Corium Melt Interaction with Reactor Vessel Steel

#3592


Investigation of Corium Melt Interaction with NPP Reactor Vessel Steel

Tech Area / Field

  • FIR-EXP/Experiments/Fission Reactors
  • FIR-MOD/Modelling/Fission Reactors
  • FIR-NSS/Nuclear Safety and Safeguarding/Fission Reactors

Status
8 Project completed

Registration date
15.08.2006

Completion date
04.04.2012

Senior Project Manager
Tocheny L V

Leading Institute
Research Institute of Technology, Russia, Leningrad reg., Sosnovy Bor

Collaborators

  • Forschungszentrum Rossendorf, Germany, Rossendorf\nCEA / DEN / Département de Technologie Nucléaire, France, Saint-Paul-lez-Durance\nAREVA / Areva NP GmbH, Germany, Erlangen\nEuropean Commission / Joint Research Center / Institute for Transuranium Elements, Germany, Karlsruhe\nForschungszentrum Karlsruhe GmbH, Germany, Karlsruhe\nFortum Nuclear Services Ltd, Finland, Espoo\nCEA / Institut de Radioprotection et de Surete Nucleaire, France, Saint-Paul-lez-Durance\nKorea Atomic Energy Research Institute, Korea, Yusung Taejon

Project summary

The main objective of the proposed project is the NPP reactor safety enhancement in case of a severe accident with core degradation and meltdown.
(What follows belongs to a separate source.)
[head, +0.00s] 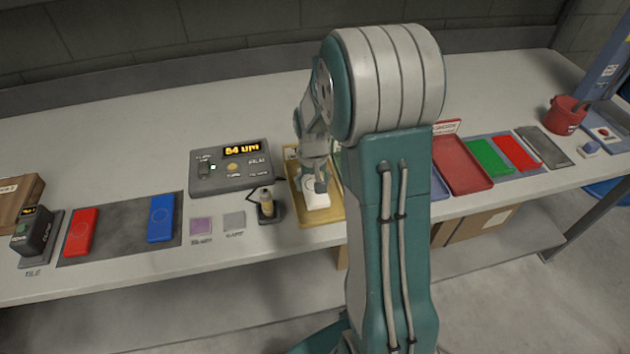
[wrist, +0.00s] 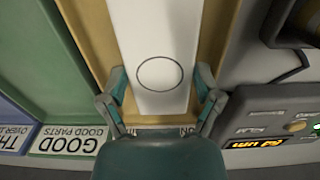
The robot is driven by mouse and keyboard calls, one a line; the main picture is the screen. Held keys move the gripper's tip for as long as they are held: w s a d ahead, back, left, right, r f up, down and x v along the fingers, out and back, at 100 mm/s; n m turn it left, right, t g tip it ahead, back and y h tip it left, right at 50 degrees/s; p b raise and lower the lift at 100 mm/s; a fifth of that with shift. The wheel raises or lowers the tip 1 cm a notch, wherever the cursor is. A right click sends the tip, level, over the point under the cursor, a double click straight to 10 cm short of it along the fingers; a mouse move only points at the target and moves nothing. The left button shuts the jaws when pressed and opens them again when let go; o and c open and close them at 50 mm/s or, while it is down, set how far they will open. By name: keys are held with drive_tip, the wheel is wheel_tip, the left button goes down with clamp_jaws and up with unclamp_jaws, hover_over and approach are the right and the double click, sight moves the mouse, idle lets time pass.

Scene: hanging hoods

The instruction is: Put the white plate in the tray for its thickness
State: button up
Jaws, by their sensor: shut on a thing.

Specific subject of the project is the experimental study of physicochemical phenomena occurring at the interaction between a molten corium pool and reactor vessel steel. These studies are carried out for the development and justification of the of the severe accident management concept, mainly, for predicting temperature and stress-and-strain conditions of the reactor vessel. The ISTC #833 METCOR has provided and systematized data on the vessel steel corrosion in the conditions of the melt retention inside the cooled reactor vessel (IVR).

The analysis of the uncooled reactor vessel failure and determination of the melt release scenario are critical for the management of an ex-vessel stage of the severe accident. The adequacy of the analysis and scenario depends on the reliability of data on vessel corrosion at its interaction with corium in the realistic conditions, primarily, at higher steel temperatures and different space orientation of the interaction interface. It is planned to get these data in the framework of the proposed project, which will use the approach developed and tested in the previous METCOR project.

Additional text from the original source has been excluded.